This study employs pairwise comparison records from Taiwan’s New Cars Database mobile app. The data include 30,867 vehicle comparisons from 5327 users across 40 car brands and 870 cars from 30 January 2015 to 2 April 2015. The app was launched in December 2013, providing users with comprehensive information on cars, including details, specifications, a media database with high-quality photos and videos, and up to 20 test drive reports every month. The app collaborates with well-known car media, websites, and magazines, providing users with more than 100 car news and market dynamics every month to ensure comprehensive and real-time news exposure. The app owner has focused on the total user experience, offering a friendly and smooth user interface. The company also facilitates the exchange of car-related information, such as advertisement, second-hand car selling, and remodeling, to build a car-related information platform. The browsing and comparison data are stored in a cloud database, which provides valuable data for big data analysis.

3.2. Settings

This recommender system allows users to compare the attributes of two cars side-by-side, generating a table with relevant information. Association rules [51,52] are employed to analyze pairwise comparison records and build the recommender system. Each time a user compares one car (e.g., C001) to another (e.g., C002), the comparison is registered in real-time and considered an individual record. Three conventional metrics, namely support, confidence, and lift, are utilized to establish appropriate thresholds for effective association rules. In this study, the users’ car comparison records are divided into two units of analysis for comparison: study 1 includes 30,867 car comparison records, and each comparison made during the click process is treated as one record; study 2 includes 5327 user comparison lists, and each list of comparison is treated as one record.

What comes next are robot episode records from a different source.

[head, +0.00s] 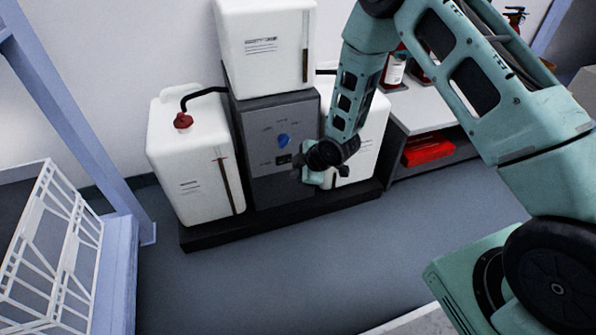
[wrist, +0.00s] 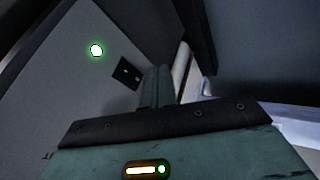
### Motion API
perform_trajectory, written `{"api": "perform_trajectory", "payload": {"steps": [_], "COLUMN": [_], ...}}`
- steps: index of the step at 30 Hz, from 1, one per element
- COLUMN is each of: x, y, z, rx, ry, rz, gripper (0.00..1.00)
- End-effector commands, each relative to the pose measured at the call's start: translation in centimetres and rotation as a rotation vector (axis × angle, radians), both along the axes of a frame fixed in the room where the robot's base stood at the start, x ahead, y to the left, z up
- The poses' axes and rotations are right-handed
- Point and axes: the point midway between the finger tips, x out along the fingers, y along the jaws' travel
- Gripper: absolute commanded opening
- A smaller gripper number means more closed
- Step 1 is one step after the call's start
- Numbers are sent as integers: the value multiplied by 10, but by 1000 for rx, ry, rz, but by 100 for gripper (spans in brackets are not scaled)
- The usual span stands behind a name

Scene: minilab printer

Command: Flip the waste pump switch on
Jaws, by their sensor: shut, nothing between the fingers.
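A small black switch plate (head: 283,160) sits below the knob. In the wrist view the grey panel (wrist: 70,95) shows a glowing green light (wrist: 96,49) and the black switch plate (wrist: 126,73). My gripper (head: 299,169) is at the right side of the pump front, close to the switch. In the wrist view its fingers (wrist: 157,82) are shut and empty, just beside the plate. I cannot tell whether they touch it or which way the switch is tipped.
A white canister with a red cap (head: 195,175) stands left of the pump, another (head: 265,45) sits on top, and a third (head: 362,140) is partly behind my arm. All stand on a black base (head: 215,236). A red case (head: 428,150) lies on a shelf. Floor in front is clear.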

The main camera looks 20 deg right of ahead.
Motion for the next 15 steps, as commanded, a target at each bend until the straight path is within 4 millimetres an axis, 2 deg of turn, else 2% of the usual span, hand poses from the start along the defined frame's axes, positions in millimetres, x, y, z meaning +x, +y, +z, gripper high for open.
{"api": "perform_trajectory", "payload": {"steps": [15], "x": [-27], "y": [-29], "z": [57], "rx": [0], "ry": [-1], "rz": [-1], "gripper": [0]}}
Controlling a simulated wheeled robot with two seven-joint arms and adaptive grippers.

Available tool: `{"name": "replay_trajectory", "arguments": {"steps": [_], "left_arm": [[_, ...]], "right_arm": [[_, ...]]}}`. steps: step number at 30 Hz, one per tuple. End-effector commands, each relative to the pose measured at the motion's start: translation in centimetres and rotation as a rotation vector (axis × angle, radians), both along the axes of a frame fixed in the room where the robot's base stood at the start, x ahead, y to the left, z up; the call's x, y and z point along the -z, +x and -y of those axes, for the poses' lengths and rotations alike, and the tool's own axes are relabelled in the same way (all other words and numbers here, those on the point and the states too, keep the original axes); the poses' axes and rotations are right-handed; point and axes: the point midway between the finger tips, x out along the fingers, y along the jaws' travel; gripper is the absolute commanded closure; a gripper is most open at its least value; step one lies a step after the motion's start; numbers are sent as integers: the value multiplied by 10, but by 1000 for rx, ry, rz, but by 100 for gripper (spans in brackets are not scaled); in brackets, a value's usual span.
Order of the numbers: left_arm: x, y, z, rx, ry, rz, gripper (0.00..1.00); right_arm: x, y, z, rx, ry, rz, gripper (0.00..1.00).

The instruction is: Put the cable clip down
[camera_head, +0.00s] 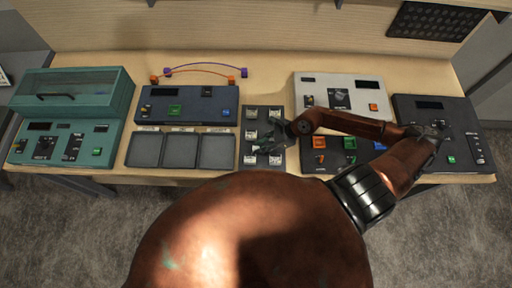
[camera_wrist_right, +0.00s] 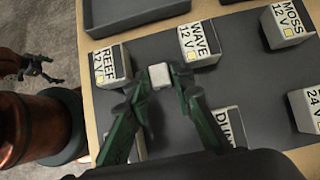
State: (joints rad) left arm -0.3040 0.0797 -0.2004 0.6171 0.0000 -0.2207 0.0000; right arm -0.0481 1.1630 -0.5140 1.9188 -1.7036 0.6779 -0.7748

3.3. Measures for Evaluating the Association Rules for Recommendation

A key challenge in utilizing the Apriori method in a recommendation system is establishing appropriate thresholds for generating effective association rules. In the context of product recommendations for sales purposes, thresholds are typically set at higher levels, such as high support, high confidence, and lift values greater than 1, to identify related products for bundle sales and increase revenue per customer. However, this study focuses on recommending at least one vehicle from a total of 870 vehicles. Therefore, the thresholds are adjusted through experiments to determine the number of recommended vehicles from the total pool.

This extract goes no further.